One of the great challenges of today’s church is focusing on Christ. It seems that there is a desire for the church to grow, but only within the confines of our desires. Even for ourselves, this is often the case. I will follow You as long as You go where I want to go.
The disciples had been following Jesus, but there came a point where Jesus needed them to understand that to follow Him mean to actually “follow Him.” For Peter, this meant that he needed to understand that sometimes the call isn’t to be the earthly king they were expecting, but to carry a cross. As was mentioned yesterday in the sermon at church, we need to allow Jesus to be both Lord and Savior, not just Savior.
Its not a matter of wearing a cross, t-shirt, or bracelet, but living your life for Him.
In today’s Scripture reading in Matt. 16, Jesus calls on the disciples to deny themselves and follow Him.
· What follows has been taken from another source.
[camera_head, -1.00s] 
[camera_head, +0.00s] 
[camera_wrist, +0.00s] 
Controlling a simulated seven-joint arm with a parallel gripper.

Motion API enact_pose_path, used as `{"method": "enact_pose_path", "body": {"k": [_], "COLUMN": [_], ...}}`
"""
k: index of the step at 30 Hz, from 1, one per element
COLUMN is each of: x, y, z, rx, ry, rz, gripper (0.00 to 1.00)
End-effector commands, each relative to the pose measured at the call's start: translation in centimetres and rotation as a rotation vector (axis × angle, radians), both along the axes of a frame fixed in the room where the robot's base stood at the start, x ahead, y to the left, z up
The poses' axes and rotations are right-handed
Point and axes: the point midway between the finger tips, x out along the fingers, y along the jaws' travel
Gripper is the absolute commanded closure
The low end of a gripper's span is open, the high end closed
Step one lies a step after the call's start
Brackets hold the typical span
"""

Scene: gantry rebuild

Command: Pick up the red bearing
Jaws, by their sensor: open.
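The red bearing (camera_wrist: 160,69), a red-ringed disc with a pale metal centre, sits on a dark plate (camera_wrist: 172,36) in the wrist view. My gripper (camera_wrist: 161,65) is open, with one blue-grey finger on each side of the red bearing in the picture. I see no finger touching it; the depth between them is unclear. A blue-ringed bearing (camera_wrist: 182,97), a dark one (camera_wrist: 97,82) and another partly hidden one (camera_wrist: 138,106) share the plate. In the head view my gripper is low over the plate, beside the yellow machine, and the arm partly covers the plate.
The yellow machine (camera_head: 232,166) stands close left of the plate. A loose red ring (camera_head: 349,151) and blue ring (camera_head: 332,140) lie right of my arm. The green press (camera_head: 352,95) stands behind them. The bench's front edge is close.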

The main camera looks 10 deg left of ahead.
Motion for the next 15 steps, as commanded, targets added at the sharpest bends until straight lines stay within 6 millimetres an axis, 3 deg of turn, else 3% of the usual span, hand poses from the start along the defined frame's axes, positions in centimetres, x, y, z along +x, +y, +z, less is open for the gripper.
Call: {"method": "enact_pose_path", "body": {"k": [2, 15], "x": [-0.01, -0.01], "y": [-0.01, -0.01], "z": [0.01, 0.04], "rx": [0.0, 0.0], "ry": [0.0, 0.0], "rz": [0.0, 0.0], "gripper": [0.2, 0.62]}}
The NLT puts it this way,
“If any of you wants to be my follower, you must put aside your selfish ambition, shoulder your cross, and follow me.”
Matt. 16:24 New Living Translation
We need to stop looking at what we want to do and who we want to be, and start looking at what He has called us to (and to become).
So often in the church, we desire to keep things going the way we want it to be. This means keeping our music the way we like (generationally or ethnically), or our outreaches or church structure. Yet the call is not for us to be comfortable, it is to see the Kingdom advance, and to become the body of Christ has He has called us to be. It is not about us. It is all about Jesus!
For those of us walking along the multicolored road, this means that we need to stop looking at what we want (set aside our selfish desires) and look to what Jesus wants.
For today’s church, this probably means changes. Changes that will probably be uncomfortable. Changes that may make it feel like it is no longer our church (the reality is, it was never our church). This was a hard word for them, and it is no less difficult for us today, yet this is what He has called us to do.